Some street toughs stole my wallet and CDs out of the Prius last night. It was in the driveway, I left the doors unlocked, so I left myself exposed. Four other neighbor's cars had items stolen from them, too, including laptops, iPods, and cell phones. Mostly, it’s just a major inconvenience to not have my Cubs wallet-and-money-clip, which is of significant sentimental value. Katie bought it for me in December 2006, as a shout-out to the Cubs and because it is easier to carry Romanian lei (each bill is a different size) with a clip rather than inside of a bi-fold. I want to work up a head of steam about the injustice done to me in Katie’s memory, and the awful timing, but self-pity is self-pity, no matter how you cut it. These things happen, and much worse is happening everywhere, all of the time.
I have been thinking about the night of Katie’s death regularly these last couple of weeks, and feeling no small amount of anxiety about her death anniversary, June 23rd. Katie’s death puts in perspective that old adage about the things you can control and the things you can’t—which is ironic, as Katie absolutely hated The Serenity Prayer. As a second grader, someone bought me a plaque of this prayer, which I have hung up in my various living spaces, before taking it down upon our moving into the apartment in Uptown in 2003. I’m still not sure that I really believe there are things you cannot change. It’s the hardest part of the night of Katie’s death, to think that the whole situation was helpless and hopeless, that there wasn’t something, still, that, had I acted differently, I could have done to change things. This thought runs over and over in my mind, as I replay that evening, and whatever the circumstance, however I categorize it—control freak, obsession, typical grief reaction—it’s a challenge.
I found, in the Romania boxes, a series of postcards that Katie had written from Busteni, and then never mailed, when she visited that same mountaintop in May 2006. It was the beginning of her internship, and I remember talking with her after the trip—her first away from Bucharest—and how she said that we would never need to go back to that city, because it was desolate and unattractive. Last June 23rd, it was neither. The mountainside was in full bloom, after a long thunderstorm. We crossed waterfalls, rope bridges, and patches of fresh berries. There was even a stretch of rock, toward the top, that required us to climb hand over hand with these harnesses. Not dramatic climbing, but exhausting.
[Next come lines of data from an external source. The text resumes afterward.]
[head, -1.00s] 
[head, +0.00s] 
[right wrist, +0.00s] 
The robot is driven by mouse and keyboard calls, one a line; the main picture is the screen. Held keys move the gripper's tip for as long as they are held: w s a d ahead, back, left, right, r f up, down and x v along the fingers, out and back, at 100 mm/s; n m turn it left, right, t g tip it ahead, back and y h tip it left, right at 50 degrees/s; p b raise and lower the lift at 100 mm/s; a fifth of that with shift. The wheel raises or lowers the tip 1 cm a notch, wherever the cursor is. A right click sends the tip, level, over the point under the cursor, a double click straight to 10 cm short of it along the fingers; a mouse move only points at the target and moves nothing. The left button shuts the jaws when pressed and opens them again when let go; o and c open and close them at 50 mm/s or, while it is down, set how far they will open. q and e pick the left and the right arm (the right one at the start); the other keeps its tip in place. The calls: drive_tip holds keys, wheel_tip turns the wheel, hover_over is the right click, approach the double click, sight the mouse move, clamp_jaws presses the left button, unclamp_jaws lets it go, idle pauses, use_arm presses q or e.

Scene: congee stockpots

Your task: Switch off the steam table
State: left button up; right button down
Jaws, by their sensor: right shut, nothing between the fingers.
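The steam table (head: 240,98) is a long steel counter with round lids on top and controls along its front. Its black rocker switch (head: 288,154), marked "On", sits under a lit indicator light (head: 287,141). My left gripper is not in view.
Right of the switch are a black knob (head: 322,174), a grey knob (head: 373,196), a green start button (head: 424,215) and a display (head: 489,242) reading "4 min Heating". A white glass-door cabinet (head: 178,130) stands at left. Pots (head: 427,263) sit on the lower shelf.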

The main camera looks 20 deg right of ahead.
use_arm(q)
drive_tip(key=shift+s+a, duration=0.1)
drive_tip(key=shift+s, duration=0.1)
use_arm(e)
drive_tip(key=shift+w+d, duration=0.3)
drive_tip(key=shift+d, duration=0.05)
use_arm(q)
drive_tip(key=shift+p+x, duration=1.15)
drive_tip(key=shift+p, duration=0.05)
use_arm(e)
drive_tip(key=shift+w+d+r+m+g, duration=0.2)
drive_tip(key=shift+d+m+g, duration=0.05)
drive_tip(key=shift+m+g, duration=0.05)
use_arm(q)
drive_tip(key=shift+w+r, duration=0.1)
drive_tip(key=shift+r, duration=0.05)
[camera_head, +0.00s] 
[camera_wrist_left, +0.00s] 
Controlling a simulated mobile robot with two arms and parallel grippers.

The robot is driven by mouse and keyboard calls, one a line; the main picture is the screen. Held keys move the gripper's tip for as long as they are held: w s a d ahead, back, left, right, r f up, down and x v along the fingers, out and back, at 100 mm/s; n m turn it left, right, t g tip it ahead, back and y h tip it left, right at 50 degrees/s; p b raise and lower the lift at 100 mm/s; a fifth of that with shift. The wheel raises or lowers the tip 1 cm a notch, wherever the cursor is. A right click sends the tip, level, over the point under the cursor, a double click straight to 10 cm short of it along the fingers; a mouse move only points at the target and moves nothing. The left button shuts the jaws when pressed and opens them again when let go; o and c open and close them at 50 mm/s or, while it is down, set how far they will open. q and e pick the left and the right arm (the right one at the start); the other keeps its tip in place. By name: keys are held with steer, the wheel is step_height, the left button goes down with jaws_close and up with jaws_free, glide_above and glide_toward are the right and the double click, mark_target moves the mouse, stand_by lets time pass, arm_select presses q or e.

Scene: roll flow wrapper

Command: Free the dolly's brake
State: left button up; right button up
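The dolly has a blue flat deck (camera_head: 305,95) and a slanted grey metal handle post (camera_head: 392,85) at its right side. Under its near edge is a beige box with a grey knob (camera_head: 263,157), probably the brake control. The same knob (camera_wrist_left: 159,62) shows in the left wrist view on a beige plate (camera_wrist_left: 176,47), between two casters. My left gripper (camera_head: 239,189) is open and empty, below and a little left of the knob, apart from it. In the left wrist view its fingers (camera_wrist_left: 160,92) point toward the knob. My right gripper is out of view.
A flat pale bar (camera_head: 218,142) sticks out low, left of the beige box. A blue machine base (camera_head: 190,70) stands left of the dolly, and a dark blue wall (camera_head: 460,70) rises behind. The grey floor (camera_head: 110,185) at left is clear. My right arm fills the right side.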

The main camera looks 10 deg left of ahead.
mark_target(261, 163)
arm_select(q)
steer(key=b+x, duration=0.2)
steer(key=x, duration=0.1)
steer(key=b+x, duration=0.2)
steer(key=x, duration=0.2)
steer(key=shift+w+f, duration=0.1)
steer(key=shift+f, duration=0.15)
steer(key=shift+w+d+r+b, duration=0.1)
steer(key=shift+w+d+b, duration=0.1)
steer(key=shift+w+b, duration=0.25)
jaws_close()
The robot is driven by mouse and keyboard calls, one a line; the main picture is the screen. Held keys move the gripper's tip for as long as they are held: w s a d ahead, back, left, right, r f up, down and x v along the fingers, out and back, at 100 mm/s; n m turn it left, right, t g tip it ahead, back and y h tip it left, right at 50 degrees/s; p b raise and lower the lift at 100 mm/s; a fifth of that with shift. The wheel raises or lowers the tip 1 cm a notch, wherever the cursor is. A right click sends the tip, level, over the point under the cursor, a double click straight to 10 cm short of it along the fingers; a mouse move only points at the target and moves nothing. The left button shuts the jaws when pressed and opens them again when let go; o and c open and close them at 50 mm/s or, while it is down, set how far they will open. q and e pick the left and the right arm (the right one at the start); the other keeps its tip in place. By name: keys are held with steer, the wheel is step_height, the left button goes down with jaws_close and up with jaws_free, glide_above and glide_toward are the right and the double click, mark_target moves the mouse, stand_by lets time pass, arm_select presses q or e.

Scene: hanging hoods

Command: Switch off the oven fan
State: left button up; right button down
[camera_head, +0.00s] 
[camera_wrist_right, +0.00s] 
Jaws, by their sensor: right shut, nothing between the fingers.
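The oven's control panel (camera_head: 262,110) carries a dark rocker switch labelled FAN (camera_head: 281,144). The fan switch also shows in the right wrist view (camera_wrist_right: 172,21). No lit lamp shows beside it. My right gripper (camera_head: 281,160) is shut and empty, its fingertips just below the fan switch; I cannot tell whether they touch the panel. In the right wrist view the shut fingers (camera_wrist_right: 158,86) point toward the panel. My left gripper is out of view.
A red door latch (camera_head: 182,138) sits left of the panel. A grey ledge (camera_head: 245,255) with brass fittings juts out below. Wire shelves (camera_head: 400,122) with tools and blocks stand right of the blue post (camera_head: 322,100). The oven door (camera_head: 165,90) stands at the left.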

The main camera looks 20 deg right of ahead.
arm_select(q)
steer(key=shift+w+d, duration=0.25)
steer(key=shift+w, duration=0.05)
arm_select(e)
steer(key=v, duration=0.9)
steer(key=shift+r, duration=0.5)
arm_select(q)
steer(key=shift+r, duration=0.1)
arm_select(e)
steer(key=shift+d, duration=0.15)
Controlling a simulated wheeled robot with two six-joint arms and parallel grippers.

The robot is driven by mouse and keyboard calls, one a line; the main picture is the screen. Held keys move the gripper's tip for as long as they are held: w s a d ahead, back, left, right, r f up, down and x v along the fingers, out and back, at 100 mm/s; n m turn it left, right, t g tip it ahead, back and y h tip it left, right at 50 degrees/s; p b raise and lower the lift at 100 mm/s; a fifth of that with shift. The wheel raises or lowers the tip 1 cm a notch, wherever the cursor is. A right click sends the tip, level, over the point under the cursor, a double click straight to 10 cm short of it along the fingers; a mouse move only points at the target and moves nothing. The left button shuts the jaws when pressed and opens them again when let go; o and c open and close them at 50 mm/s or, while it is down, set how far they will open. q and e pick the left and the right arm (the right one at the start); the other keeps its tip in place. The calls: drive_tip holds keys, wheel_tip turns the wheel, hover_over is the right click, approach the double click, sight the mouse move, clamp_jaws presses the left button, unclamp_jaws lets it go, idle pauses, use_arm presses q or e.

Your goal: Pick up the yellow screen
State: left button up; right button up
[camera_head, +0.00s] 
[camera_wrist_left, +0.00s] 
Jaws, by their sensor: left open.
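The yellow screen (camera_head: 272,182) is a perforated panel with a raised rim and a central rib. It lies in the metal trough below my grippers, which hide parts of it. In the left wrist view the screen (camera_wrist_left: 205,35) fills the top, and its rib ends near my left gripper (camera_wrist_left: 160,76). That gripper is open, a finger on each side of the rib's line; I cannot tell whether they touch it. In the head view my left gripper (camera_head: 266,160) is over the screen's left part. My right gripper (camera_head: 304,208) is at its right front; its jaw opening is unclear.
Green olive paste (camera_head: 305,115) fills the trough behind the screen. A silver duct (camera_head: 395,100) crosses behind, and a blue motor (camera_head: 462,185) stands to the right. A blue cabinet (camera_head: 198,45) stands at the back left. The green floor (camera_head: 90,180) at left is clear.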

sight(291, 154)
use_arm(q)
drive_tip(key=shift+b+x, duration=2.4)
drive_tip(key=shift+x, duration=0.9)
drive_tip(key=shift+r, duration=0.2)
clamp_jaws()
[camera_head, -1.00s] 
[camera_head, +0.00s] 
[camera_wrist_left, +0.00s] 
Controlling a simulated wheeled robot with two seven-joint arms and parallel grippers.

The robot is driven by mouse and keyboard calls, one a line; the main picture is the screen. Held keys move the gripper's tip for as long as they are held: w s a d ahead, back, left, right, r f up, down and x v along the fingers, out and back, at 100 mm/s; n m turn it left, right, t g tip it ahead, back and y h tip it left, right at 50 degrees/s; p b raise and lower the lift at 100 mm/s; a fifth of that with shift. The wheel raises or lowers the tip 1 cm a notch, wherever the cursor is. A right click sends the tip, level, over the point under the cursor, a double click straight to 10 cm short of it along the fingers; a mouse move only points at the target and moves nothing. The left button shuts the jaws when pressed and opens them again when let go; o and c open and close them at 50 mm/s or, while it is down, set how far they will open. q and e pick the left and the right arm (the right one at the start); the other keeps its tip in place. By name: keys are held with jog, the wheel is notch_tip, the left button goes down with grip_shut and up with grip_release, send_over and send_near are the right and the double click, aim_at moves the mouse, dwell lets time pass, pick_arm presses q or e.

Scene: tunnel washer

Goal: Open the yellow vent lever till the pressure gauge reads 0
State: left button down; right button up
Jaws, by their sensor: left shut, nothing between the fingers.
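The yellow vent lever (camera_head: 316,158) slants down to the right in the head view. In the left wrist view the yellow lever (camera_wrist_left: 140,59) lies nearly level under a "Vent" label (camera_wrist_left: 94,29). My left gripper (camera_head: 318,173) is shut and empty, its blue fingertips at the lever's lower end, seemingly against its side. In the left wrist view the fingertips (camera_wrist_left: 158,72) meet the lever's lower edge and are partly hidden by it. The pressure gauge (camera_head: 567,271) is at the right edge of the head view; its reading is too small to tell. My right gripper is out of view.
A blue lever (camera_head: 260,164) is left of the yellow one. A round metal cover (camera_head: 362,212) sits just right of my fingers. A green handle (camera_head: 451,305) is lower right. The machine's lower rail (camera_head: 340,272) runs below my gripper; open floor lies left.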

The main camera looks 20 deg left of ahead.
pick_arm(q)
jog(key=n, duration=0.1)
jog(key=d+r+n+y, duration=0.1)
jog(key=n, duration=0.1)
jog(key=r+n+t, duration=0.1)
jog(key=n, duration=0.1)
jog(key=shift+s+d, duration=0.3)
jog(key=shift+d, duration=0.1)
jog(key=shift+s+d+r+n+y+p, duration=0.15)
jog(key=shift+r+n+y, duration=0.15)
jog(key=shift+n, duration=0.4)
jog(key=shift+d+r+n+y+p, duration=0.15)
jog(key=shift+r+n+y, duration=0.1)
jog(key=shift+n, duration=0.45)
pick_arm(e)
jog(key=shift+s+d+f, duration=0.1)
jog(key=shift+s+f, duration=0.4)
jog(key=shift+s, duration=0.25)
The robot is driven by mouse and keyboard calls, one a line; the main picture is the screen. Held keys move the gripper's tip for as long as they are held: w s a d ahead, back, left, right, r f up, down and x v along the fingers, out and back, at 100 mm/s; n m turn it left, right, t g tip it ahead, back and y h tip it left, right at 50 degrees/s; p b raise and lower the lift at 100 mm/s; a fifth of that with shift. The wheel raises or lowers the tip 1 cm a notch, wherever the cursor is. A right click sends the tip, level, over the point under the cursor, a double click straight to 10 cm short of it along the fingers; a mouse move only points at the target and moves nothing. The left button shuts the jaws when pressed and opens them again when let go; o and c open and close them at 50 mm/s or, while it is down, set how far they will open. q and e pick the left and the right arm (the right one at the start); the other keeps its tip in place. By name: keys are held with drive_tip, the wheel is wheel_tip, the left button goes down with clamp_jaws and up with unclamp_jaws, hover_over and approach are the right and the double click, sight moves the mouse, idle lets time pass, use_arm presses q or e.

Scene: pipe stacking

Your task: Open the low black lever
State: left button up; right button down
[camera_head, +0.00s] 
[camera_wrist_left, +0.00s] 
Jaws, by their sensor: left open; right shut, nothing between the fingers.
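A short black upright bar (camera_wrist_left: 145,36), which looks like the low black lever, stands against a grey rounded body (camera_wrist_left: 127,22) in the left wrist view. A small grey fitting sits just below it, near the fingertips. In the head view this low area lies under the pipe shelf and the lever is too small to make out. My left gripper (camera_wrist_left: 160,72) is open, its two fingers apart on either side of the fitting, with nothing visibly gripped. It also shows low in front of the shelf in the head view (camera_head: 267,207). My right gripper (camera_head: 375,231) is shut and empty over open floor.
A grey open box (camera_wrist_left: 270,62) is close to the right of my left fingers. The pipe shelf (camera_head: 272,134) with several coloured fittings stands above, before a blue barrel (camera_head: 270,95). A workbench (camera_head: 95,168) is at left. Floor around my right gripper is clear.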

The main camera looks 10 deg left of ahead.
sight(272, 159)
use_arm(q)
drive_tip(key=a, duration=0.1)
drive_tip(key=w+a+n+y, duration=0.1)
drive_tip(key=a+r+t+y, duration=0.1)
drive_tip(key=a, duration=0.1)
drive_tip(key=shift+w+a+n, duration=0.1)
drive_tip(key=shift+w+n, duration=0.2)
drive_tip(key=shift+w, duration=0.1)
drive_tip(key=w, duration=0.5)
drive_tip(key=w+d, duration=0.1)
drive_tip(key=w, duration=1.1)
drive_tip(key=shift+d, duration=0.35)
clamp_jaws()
I remember feeling, at that moment, in addition to intense pain in my arthritic toes, a kind of exhausted wonderment at the long haul up, that we were each separated, one by one, in our various efforts, but also bound by the collective experience of that day.
For me, the experience of grief is pretty much that day’s hike. Absurd and unsatisfying questions, the wrong questions, run through my mind constantly, as do some immediate and equally unsatisfying answers. Am I going to make it? (Sure looks like it—you were just playing Mario Kart with Chase an hour ago.) Why does it hurt so much? (It would suck more if it didn’t.) What does it all mean? (Why does it have to mean anything? How does a can opener work?) Then, the things you can ask people for don’t really do much to help with the central challenge of just withstanding and trusting that it will probably get better in a while. Ask someone for water, get a fresh pair of socks, put on some sun screen, take a rest—but ultimately, you gotta keep going up and no one can really help you do that (and, hey, no one’s going to carry a 6’6”, 250lb. man very far). Your feet hurt because you have arthritis, and anyway feet hurt when you hike. Everything makes a kind of logical sense, but intuitively is incredibly unsatisfying. The best that friends and family can offer is support, patience, and just a really wide margin of error—all of which I really need at the moment.
I read once where grief is a marathon, you gotta train for it and train for it, and then it still kicks your ass. That seems about right. I was going back and forth on whether to say something to the police officer this morning about the wallet. We were talking about my Barack Obama bumper sticker; he was a political science major in college, and a fellow election buff, and we got to talking about who his union would end up endorsing and why (“Man, this is Carmel. They’ll back McCain!”). It was enough of a connection that I felt okay mentioning that the wallet had sentimental value, that Katie had given it to me, and that if it turns up it would mean a lot to get it back, in whatever condition. He said they’d do their best, and mentioned that, in all likelihood, the kids who were stealing stuff out of cars had probably dumped the wallet elsewhere in the yard or neighborhood—that my best bet to recover it was just to do a careful search of the surrounding area, which Chloe and Beth immediately offered to do, while I left, already an hour late, to teach my last full week of classes at IUPUI.